Putting in at the wayside is a piece of cake, as the banks are flat and grassy. As will happen on multiple occasions during this trip, a “small big” island appears just downstream, splitting the 150′-wide mainstream into side channels. Just past that, on river-left, is the mouth of Trout Creek, one of a few reputable tributaries you’ll pass that account for the touted fishing on this stretch of the Red Cedar. Below Trout Creek another, more sizeable island again splits the river in two side channels. Off to the west (river-right) you’ll see big hills undulating in the near background – another regular feature on this trip. And the first quiet caress of the river running along the base of a steep hill with some modest outcrops exposed – almost always on river-right – appears shortly downstream as well, followed by an extraordinary, handsome cabin/house if you died and went to heaven.
A long straightaway follows. Soon after you’ll pass a skinny slough first on the right and then shortly later on the left, both probable oxbows from an ancestral meander that got cut off when the river found a more expeditious – indeed, is “streamlined” too on the nose? – course to take. Both of these look like they could be their own streams, but they’re not. After the one on the left, the river will make an abrupt bend to the right and then follow a large S shape meander. As it does so, the first of a few steep sandy banks will suddenly rise on you right. The whole effect, since it’s a sinuous bend, is elegant and full of grace. Then you thread through a brief flat bottomlands where, at least when the leaves are off, a glimpse of a big bluff looms in the distance (technically the east bank of the river).
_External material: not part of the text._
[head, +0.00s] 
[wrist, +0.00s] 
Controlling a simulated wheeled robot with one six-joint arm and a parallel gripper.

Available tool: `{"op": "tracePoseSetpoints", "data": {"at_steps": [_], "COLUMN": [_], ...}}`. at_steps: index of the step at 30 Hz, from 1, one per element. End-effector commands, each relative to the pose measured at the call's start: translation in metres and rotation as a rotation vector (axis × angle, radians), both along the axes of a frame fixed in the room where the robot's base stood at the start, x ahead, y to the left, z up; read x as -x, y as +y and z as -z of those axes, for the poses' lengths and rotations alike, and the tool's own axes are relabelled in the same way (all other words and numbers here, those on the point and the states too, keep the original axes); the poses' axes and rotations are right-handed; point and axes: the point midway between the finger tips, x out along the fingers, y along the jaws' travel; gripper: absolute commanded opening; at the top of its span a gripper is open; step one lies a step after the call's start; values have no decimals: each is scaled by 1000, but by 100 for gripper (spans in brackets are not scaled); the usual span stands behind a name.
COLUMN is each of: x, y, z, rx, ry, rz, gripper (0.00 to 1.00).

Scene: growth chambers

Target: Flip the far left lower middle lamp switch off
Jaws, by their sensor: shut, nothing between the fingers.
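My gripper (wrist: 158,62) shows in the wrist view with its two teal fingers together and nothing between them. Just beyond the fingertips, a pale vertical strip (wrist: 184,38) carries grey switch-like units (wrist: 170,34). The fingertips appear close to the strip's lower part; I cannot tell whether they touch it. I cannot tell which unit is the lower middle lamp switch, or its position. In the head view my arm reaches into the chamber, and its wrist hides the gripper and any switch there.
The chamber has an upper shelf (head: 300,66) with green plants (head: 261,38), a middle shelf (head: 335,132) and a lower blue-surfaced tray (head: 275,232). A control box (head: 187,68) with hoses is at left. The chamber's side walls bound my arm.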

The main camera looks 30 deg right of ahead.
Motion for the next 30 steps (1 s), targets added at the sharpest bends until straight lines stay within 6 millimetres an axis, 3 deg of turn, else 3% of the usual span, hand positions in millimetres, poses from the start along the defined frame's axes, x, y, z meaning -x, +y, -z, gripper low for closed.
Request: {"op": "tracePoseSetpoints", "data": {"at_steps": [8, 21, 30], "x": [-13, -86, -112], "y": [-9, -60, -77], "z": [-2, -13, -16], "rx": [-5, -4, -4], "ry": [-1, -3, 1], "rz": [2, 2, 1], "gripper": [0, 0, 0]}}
At the tail end of the letter ‘S’ the river makes a bee-line to the base of a gorgeous pyramid-shaped bluff which is essentially one huge exposed rock outcrop fissured in layers like tissue paper. A road (County M) runs along it, so there is a smidge of a distraction/detraction, but it’s otherwise entirely stunning.
The first bridge appears after this, at County MW. On the downstream side of the bridge, on river-right, is a small park named 22-Mile Ford Park, where there is a dedicated landing for paddlers to begin or end a trip here. (If you do begin here, please do yourself a favor and paddle upstream half a mile to take in that pyramid-shaped bluff; it would be worth it!). Downstream from the park the river enters a neat corridor of pines and then a very attractive steep sandy bank on the left all in a relaxing straightaway. Another backwater slough, this one a truly ancient meander, appears on river-right, entirely worth exploring if you have the time and inclination; the water will be flat and probably shallow, but you never know what kind of wildlife you might spook up in such hideaways… A few more zigs and zags ensue, past steep undercut sandbanks on the left. A straightaway takes you to the next fluffy bluff, which eventually you’ll paddle right up to, beautiful exposed sandstone and all. And then one of the most utterly lovely sequences comes next.
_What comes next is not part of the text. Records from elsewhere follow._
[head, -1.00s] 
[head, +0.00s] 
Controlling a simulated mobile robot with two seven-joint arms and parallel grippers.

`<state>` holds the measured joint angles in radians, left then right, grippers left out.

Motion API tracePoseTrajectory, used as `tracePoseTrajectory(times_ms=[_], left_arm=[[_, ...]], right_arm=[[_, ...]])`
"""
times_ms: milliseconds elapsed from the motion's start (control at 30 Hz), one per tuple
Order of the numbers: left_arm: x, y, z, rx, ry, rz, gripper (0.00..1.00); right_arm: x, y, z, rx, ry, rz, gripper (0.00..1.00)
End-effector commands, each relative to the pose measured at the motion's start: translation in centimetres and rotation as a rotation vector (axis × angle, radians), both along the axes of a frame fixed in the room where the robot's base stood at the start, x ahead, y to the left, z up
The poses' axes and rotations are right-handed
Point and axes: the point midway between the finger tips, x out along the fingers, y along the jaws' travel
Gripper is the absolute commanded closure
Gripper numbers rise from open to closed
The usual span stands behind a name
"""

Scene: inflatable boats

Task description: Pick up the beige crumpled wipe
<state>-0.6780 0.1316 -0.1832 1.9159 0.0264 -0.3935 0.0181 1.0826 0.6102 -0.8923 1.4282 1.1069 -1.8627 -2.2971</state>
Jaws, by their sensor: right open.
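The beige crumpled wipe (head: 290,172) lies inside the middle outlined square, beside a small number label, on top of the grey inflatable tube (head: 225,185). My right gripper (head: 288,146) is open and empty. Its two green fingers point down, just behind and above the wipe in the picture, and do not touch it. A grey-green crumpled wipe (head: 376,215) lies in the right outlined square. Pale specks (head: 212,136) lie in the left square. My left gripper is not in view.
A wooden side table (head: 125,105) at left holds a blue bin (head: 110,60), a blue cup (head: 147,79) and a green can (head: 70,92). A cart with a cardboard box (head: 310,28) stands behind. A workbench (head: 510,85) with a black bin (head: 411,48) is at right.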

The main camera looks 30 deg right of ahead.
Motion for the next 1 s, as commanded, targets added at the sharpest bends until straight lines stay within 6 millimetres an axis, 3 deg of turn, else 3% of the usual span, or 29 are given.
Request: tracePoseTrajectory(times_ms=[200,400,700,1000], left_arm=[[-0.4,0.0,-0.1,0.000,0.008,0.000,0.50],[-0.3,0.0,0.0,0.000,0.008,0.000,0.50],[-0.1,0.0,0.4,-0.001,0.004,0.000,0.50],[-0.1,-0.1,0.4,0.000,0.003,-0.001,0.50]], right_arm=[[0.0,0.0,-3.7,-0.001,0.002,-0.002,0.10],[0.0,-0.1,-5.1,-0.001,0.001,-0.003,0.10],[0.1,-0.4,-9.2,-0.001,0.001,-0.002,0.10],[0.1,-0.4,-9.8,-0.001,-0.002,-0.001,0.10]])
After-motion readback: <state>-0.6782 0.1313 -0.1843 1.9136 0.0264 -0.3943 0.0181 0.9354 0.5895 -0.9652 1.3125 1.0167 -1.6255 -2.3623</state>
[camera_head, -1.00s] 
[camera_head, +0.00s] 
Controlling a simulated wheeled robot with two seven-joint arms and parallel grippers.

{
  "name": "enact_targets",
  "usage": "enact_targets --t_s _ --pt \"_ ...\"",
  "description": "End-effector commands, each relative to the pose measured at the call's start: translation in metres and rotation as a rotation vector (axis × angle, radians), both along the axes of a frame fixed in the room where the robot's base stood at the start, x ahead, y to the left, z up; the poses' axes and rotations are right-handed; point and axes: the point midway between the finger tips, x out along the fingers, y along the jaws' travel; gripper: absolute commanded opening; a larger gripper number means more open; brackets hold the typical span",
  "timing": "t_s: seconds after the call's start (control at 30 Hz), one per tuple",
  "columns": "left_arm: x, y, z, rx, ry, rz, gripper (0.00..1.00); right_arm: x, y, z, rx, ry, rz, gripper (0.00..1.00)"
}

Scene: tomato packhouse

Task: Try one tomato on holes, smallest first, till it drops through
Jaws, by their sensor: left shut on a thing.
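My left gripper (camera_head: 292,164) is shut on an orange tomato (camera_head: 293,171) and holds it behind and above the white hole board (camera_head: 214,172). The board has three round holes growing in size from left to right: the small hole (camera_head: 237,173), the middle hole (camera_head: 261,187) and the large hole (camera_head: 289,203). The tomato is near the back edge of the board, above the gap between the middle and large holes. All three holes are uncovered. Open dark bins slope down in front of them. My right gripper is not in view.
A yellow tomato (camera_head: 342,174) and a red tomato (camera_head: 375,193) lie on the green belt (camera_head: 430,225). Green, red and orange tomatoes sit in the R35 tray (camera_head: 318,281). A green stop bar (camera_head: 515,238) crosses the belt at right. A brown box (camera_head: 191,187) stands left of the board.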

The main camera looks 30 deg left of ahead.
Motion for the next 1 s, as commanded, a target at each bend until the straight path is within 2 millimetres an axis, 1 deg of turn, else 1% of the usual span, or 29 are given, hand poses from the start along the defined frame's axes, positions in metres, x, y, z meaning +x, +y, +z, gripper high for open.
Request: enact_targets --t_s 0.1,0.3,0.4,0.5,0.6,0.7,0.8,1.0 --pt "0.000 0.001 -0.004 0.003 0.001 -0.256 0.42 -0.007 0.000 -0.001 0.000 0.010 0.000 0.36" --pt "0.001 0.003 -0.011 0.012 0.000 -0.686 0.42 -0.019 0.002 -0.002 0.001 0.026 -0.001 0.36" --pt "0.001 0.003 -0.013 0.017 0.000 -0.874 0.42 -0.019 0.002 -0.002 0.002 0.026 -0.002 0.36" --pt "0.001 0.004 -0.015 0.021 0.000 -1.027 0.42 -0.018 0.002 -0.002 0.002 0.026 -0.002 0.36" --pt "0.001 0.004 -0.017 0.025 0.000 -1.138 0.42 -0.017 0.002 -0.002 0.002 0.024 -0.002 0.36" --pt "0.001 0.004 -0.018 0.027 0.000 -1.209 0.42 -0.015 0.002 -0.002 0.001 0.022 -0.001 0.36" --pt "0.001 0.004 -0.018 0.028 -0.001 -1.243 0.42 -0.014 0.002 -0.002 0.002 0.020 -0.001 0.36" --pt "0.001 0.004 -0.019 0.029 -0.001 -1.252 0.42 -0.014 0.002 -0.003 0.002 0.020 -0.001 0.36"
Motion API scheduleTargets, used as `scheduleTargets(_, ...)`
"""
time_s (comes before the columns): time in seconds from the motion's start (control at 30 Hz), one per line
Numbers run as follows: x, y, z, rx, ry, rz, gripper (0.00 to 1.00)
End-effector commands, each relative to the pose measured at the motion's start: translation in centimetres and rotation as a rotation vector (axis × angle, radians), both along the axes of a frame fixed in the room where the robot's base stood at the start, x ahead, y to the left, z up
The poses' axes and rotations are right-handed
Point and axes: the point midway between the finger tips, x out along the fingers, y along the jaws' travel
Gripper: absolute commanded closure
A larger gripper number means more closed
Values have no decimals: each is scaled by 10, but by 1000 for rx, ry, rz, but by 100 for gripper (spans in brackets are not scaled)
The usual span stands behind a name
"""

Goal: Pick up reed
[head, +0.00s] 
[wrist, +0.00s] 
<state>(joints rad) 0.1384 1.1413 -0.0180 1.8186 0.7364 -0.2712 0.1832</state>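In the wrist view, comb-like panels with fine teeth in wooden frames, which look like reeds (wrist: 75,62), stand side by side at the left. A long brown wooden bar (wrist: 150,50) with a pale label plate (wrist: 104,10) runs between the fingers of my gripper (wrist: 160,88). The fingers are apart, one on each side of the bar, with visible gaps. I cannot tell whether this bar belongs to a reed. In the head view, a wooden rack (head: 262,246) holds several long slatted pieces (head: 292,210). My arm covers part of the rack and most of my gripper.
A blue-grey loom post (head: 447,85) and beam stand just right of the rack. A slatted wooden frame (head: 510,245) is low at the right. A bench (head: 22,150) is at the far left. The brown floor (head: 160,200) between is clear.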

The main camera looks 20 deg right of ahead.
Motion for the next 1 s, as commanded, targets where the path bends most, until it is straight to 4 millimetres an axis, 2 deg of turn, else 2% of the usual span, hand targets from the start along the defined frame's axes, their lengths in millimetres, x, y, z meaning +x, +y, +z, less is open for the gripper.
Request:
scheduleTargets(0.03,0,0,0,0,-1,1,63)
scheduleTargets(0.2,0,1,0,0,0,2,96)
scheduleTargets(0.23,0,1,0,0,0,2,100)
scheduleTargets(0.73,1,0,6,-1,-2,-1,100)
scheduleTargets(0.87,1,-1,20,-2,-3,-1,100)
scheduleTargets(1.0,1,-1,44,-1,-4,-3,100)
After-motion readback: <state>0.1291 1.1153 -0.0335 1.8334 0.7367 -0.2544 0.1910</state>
The river will bend left around a hill on the right at the base of which is undercut sandstone rock outcrops. On the opposite bank lies a similarly steep and secretively intimate hill, the river in between some of the narrowest on this trip. The river wraps around this other hill and then returns to the first one; with each meander comes prettier and prettier rock outcrops as well as steep, soft cliffs draped in mossy green and swaths of grass. Take your time here and soak in the scene. It’s positively dazzling.
Alas, a very long broad straightaway follows this, a good 1.25 miles before the next notable meander, leading you under a set of power lines. But then a big gentle sweep to the left takes you around a pleasant hill on the right with various attractive cabins that all appear to be part of the same property. Then things get a little wooly, wild, and weird, for suddenly the mainstream seems to shatter into a maze of indecisive side channels where huge islands break its resolve. Which route you take will be up to you, depending on your preference for short cuts or saunters and narrow stretches with occasional (and heretofore wholly unexperienced) trees to dodge or broader boulevards. Some will lead to dead-ends, living vestiges of long-dead meanders. Be careful here regardless, as the current will pick up some. There are no rapids, but there’s nothing to take for granted either when a pushy current meets a riparian area with downed trees and grabby strainers.
Once all the side channels converge there will be a couple more modest islands and a mostly straight shot with a little wave here and there. Soon you’ll know for sure you’re entering town when a few houses appear one after another on the right bank. Fear not: while the end is nigh, there’s still a lot of fun to be had before turning back into a landlubber again.
Past the row of houses it’s about 0.3 mile until the next bridge, which is Highway 170. We got a little turned around here for a couple of reasons. For starters, Svob’s map has you take out a Tom Price Memorial Park, which is on river-right some 600′ upstream of the bridge, but we never saw it. Instead, we first scouted another park that’s closer to the bridge but on the opposite bank, river-left, called Colfax Park. This is the one we decided to skip on account of the steep banks and schlepping. Svob makes no mention of this park in his book, or where we ended up taking out, which has a dedicated boat launch. Also confusing is the river makes a 1.5-mile horseshoe-shape bend southeast-west-northwest as it enters Colfax, plus the intersection of Highway 170 and 40 is a little disorienting as well.
Nonetheless, venture on past the bridge, where riffles whisk you past a steep bank on the left and a handful of backyards. It was here where we saw a weathered red fox scamper about the banks running away from us but plain as can see in the afternoon right in town. As it’s my soul-animal, seeing riverine foxes always sets my heart aglow. The left bank remains steep enough to obscure what’s above it, thus keeping intact a sense of welcome intimacy right until the last paddle stroke. The river will make a slight bend to the right past some scrubby trees and low-lying fields also on the right. You’ll see downstream an abrupt bend to the left, but you’ll have to save that for next time, as the landing at the public park is on the right beforehand.
What we liked:
This is just a swell trip all around! I know that sounds a little hokey, but it really is. It’s a perfect stretch for new paddlers as well as seasoned ones looking for extremely pleasant scenery with next to no hazards. For us, considering the cold, we were entirely content with staying dry and soaking in, if not the sun, the beautiful aesthetics – most notably the slight shawl of residual snow still draped in the wooded hills. I’m sure this trip is no less engaging at other times of the year, but for us this was an especially spectacular effect.
The wildlife also was terrific, all around, but specifically seeing three otters first in the water, then get out on the banks all huddled together like the trio they were (a family of performance artists perhaps?), and then dive back in one after another after another. It was hands down the single-best otter encounter I personally have experienced (and that’s saying something, because this has been an especially good year for otters).
Finally, both the put-in and take-out are extremely convenient and provide generous parking with easy logistics. They might take a little extra effort to find, but they’re plenty worth it.
What we didn’t like:
The long broad boulevard-like straightaways can be a bit of a chore sometimes – and absolutely if you were fighting the wind. (We weren’t, but I can see how formidable that would be if you were facing a southerly wind.) But, all things considered, the straightaways were fine and not a big deal.
If we did this trip again:
We absolutely will – although probably in warmer weather. To do something different, we might put in at 22-Mile Ford Park but continue past the boat launch park to the next access downstream before the impoundment of Tainter Lake (the result of the Red Cedar dammed north of Menomonie – where it’s then dammed again.) The handful of miles upstream of the Tainter Lake impoundment look wild and beguiling. But in all honesty, that’s just to do something for new. We’d redo this trip any old time. We really liked it.